You may also want to check with the people at Chirpify, if they’ll speak to clients.  Last week’s Twitter-LinkedIn break is the first part of a long-term strategy at Twitter to make accessing their API more difficult.  One hopes they have a plan in place for that and aren’t just waiting for the hammer to fall.

...of the hypothetical $15 above, how much does Pro-Publica Net? If it’s $15 that’s great, but you get less actual money via this method than via a traditional credit card transaction, then I’ll kindly pass and keep doing it the old way.

I understand the attraction though - capturing those incremental impulse dollars makes sense.

From what I can figure, Tom, Chirpify takes 4% and PayPal takes slightly less than 3%.  Figure that’s a loss of a dollar out of fifteen, give or take.

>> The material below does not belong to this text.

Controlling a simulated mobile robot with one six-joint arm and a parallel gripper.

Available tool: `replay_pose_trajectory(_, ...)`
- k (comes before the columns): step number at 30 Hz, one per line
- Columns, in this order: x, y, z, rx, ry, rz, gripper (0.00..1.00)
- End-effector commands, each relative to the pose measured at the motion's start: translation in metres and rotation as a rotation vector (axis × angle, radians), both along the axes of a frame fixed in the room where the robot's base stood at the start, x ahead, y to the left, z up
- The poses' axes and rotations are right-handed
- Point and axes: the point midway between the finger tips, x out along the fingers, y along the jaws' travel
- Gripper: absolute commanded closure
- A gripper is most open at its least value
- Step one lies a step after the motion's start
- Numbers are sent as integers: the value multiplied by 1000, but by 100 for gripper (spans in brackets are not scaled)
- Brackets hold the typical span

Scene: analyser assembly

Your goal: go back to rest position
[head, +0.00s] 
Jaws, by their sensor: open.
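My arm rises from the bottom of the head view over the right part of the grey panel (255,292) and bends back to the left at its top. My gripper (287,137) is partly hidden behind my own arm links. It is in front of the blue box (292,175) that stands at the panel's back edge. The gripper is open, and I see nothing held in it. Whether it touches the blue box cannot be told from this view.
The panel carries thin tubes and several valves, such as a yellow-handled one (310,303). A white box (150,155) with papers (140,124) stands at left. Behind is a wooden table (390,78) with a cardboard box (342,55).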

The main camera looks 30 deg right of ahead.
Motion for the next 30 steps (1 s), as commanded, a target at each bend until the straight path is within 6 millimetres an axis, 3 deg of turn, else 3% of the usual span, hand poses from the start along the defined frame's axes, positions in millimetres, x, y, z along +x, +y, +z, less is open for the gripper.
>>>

Assuming that ProPublica has its own merchant account, the fee is probably 2% for everything except American Express (3%), plus usually a dime or so per transaction.  That comes out to roughly fifty cents out of the fifteen dollars.

The rates go down substantially on debit cards, too, since there’s no collections risk, though I don’t know how much (I’ve heard half).  The best bet would be to donate from a Visa or Mastercard debit in fewer, larger sums, to minimize loss.

If they use a payment processor, though, those latter numbers go right out the window.  An intermediary can bring the number back up to 7% without too much trouble.

I want to assure readers and potential donors that ProPublica will do at least as well from any near-term gifts through Chirpify as we do through any other online channel.  And we greatly appreciate all such support.